To prepare for war, the Army must realign its movement control structure. (See figure 3 on page 53.) Numerous I Corps after action reviews indicate that the struggle to manage movements during exercises and deployments could be remedied by moving one of the two MCBs currently under the XVIII Airborne Corps. The 53rd MCB could be moved under a command implementation plan and relocated to Joint Base Lewis-McChord (JBLM), Washington. This action is already underway at the Forces Command and should be approved as soon as possible to provide crucial support to the I Corps mission.

This would also have a secondary effect of the 53d MCB supporting the only major power projection platform on the West Coast when not deployed or on deployment cycle. Both Fort Bragg, North Carolina, and Fort Hood, Texas, each have MCBs providing support when available to the eastern and central power projection platforms, while JBLM continues to go without.

JBLM is the most likely installation to deploy large-scale forces on short notice to counter threats in the Indo-Pacific Command area of responsibility. It is also one of seven primary mobilization force generation installations, which serve as reserve component mobilization sites. I Corps will continue to be hindered in coordinating the preplanned or rapid deployment of forces to support geographic combatant commander needs until it is resourced an MCB.

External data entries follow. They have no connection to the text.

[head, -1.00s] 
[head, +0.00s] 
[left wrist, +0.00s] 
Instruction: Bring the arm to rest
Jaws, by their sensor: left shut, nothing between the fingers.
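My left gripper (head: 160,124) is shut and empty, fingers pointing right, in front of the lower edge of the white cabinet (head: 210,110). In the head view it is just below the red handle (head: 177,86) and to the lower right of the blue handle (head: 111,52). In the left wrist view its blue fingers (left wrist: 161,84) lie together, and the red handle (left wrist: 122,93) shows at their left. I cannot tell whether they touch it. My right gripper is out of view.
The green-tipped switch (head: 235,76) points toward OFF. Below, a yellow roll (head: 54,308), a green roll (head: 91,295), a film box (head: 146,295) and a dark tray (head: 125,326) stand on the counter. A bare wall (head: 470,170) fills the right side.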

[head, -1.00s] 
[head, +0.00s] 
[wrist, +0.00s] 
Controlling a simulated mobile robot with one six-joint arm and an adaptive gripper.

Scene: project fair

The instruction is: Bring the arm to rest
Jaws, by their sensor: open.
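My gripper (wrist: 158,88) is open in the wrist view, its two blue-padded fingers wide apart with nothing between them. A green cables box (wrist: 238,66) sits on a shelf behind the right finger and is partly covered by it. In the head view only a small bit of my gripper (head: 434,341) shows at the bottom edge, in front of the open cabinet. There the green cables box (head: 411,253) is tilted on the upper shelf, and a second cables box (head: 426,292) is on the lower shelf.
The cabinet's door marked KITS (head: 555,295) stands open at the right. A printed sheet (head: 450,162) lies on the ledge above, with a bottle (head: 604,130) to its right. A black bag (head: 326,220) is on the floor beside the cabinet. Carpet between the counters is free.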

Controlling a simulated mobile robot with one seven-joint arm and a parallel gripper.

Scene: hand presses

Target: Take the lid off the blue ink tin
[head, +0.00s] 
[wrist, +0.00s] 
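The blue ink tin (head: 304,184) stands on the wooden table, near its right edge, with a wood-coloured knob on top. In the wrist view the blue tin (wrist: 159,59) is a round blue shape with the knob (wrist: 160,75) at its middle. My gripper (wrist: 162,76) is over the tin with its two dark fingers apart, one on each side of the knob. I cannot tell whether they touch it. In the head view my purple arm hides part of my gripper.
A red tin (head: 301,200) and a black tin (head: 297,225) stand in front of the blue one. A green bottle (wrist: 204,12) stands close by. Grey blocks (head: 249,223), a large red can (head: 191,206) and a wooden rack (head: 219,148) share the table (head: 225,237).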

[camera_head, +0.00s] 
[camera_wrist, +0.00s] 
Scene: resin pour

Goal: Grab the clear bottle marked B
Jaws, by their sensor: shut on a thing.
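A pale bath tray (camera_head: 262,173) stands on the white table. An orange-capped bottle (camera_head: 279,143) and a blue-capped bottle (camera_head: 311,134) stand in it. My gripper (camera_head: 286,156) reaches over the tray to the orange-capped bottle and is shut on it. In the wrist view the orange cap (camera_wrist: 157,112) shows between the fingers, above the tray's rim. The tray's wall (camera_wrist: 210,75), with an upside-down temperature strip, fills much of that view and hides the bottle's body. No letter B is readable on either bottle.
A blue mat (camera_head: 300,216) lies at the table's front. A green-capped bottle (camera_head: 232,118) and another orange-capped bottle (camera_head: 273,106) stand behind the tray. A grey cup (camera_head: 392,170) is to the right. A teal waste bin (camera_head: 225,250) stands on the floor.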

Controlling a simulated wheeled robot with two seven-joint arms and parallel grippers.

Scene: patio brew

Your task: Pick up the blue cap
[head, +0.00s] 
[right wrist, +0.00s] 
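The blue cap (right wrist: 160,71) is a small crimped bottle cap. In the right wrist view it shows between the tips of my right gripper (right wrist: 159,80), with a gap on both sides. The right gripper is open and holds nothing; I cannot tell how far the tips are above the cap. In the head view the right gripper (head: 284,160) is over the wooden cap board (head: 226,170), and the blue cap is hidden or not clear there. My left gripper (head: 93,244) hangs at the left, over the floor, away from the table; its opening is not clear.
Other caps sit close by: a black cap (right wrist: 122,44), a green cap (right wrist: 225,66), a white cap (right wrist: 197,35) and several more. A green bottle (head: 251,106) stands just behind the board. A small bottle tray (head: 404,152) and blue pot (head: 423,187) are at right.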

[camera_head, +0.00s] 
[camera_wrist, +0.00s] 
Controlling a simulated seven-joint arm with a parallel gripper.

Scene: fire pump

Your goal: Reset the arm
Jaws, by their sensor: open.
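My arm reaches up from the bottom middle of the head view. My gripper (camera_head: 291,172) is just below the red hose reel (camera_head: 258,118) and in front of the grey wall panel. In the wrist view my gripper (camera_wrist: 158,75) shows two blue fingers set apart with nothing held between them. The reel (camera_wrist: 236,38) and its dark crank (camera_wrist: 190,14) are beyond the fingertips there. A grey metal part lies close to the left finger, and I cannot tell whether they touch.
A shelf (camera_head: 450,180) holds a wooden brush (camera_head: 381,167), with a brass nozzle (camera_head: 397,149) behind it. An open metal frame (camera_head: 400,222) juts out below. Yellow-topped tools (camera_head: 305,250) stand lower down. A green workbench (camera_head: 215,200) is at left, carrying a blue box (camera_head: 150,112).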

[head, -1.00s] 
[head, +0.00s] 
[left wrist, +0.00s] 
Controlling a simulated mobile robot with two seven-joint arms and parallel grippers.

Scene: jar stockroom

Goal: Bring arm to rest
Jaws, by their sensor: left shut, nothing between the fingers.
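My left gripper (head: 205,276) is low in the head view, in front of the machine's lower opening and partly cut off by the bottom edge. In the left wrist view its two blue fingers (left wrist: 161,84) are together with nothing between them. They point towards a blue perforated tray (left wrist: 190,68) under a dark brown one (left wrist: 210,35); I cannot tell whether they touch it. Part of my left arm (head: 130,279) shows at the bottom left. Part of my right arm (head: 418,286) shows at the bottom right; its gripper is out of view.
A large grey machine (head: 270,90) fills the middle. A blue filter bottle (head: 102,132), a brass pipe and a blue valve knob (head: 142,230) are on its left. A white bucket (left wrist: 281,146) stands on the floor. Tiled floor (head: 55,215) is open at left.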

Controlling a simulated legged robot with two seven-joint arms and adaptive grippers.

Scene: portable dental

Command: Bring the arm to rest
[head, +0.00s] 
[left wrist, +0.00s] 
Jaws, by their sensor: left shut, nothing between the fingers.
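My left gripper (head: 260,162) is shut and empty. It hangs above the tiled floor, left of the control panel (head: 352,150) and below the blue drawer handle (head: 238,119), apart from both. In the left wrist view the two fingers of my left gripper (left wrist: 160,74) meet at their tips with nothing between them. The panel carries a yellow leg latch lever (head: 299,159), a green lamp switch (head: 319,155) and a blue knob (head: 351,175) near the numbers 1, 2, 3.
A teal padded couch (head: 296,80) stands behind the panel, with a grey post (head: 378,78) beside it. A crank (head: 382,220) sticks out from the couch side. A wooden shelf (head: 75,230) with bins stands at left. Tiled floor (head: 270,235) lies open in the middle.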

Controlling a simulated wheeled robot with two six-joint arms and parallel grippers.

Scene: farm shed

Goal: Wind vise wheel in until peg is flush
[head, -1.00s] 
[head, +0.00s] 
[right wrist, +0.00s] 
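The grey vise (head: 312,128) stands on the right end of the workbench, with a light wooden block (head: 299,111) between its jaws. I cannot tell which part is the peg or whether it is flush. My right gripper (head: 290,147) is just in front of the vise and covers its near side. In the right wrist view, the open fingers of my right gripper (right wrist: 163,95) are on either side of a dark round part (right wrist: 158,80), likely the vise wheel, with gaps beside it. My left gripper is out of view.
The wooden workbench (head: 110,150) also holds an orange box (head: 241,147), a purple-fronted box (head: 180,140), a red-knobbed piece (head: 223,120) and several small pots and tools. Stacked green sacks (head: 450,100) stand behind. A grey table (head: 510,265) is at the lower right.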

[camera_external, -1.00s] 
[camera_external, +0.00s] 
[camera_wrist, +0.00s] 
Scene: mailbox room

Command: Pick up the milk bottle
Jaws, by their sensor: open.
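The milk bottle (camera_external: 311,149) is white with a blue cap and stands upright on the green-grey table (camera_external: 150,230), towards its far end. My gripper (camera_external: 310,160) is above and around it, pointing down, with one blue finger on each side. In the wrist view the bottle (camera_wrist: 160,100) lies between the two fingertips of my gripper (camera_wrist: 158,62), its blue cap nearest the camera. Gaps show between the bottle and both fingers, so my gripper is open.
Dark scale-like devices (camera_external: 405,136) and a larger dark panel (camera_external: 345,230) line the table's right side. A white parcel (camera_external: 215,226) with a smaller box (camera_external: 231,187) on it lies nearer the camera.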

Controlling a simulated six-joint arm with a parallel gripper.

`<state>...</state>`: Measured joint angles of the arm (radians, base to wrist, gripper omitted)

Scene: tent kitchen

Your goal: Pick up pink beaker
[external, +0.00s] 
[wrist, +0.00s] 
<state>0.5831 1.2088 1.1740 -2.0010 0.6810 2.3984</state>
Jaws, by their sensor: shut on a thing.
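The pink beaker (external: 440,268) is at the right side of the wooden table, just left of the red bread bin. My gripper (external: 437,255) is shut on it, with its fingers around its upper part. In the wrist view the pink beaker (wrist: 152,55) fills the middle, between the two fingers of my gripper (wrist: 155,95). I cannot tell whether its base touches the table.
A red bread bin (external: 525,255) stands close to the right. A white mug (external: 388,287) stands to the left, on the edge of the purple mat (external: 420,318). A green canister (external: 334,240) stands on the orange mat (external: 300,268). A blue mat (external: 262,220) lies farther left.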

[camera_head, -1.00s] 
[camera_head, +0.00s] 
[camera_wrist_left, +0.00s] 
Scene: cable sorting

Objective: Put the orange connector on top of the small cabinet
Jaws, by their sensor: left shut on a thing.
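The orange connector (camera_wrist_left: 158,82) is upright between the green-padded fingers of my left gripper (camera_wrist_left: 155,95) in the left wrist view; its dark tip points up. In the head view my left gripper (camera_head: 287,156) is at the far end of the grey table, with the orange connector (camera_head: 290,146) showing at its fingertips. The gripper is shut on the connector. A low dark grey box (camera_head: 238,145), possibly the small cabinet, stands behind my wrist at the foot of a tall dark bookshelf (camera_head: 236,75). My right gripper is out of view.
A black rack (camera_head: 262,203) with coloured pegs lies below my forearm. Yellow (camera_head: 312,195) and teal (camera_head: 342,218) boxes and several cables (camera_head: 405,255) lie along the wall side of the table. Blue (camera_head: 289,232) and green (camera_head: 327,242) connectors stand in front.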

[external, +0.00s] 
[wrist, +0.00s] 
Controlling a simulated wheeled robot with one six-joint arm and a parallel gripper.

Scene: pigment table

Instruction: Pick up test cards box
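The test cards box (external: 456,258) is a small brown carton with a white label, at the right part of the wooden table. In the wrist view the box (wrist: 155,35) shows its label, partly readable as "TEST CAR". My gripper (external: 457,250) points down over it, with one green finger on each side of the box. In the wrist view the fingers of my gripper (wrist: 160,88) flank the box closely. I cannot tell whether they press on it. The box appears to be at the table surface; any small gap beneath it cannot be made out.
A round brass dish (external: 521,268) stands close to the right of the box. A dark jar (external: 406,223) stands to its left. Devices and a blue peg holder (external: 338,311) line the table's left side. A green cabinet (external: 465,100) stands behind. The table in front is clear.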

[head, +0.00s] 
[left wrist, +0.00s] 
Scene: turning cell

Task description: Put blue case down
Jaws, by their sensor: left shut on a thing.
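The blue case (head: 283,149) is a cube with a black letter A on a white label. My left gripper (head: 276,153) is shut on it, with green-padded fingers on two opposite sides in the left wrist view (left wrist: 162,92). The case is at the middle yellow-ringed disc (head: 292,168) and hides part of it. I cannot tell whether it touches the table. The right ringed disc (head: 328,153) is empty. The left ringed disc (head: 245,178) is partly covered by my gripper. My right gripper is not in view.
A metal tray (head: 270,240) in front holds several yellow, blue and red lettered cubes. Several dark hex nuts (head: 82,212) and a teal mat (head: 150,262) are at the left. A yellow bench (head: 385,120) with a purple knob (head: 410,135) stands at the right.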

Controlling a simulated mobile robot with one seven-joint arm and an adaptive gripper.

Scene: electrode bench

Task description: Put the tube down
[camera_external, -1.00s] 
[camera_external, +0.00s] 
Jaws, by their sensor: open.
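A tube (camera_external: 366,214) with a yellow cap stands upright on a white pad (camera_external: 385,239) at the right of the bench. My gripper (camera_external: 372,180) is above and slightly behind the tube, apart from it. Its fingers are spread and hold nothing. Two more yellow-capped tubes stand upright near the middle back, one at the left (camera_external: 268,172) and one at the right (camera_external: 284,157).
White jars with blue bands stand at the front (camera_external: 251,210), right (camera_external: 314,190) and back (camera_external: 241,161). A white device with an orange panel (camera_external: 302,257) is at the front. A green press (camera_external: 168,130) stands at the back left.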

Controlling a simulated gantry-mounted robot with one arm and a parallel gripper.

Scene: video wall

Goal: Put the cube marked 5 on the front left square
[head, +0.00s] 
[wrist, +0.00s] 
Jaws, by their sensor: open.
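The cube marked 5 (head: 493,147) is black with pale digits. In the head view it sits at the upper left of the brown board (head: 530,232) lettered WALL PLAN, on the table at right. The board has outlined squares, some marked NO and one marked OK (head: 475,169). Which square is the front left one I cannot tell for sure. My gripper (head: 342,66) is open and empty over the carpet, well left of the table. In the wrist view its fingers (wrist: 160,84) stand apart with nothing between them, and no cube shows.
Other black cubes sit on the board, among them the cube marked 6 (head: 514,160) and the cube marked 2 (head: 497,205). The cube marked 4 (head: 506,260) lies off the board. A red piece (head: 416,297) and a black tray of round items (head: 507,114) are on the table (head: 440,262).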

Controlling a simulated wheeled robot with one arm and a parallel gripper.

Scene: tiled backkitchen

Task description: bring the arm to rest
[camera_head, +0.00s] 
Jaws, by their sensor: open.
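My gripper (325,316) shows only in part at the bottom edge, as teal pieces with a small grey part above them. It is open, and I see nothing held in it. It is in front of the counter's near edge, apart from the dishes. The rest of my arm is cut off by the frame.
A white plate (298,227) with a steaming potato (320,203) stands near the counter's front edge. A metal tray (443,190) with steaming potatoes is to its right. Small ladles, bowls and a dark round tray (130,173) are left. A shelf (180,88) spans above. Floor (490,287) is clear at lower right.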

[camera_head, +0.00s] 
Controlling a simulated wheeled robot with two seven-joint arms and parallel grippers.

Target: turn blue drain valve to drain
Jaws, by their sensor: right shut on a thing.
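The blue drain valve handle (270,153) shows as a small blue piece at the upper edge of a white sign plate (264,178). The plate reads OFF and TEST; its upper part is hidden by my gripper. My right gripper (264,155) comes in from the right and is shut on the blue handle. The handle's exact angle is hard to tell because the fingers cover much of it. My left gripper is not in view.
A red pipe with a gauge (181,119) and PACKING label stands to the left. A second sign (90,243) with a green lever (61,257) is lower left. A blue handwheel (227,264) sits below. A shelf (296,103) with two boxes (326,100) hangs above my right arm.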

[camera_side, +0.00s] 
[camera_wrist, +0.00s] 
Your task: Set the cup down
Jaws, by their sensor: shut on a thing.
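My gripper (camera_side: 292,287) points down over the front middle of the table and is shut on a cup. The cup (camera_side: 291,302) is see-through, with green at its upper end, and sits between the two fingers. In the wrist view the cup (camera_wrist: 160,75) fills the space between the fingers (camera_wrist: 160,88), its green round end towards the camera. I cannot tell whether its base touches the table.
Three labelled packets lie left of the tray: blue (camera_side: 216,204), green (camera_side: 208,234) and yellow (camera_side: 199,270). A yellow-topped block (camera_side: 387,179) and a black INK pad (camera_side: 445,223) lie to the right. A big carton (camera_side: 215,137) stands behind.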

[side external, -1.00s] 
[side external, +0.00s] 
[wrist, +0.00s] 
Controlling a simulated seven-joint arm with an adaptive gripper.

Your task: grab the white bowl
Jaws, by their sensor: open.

To make this new task organization of MCBs combat effective, the Army must relook how it assigns MCTs. There is no discernible logic to the Army's current emplacement of MCTs and how they will help manage our transportation networks if we were to mobilize for war.

Forward-stationed MCTs are asked to manage large areas while many continental U.S. MCTs remain underutilized. Some installations have four MCTs, some have two, and others have one. The XVIII Airborne Corps has 15 MCTs in its organizational hierarchy, but I Corps has one. How can we best standardize and align units to optimally train and support the Army?

The Army must align these newly designed MCTs to units where their support can be best employed: divisions and forward-deployed geographic combatant commands that support contingency operations, exercises, and extended or heavily used lines of communication. These areas are considered the most likely to host conflict.

ATTACH MCTs TO MCBs

To truly train as we fight, MCTs should no longer be attached to special troops battalions or combat sustainment support battalions under sustainment brigades. They must be attached to MCBs.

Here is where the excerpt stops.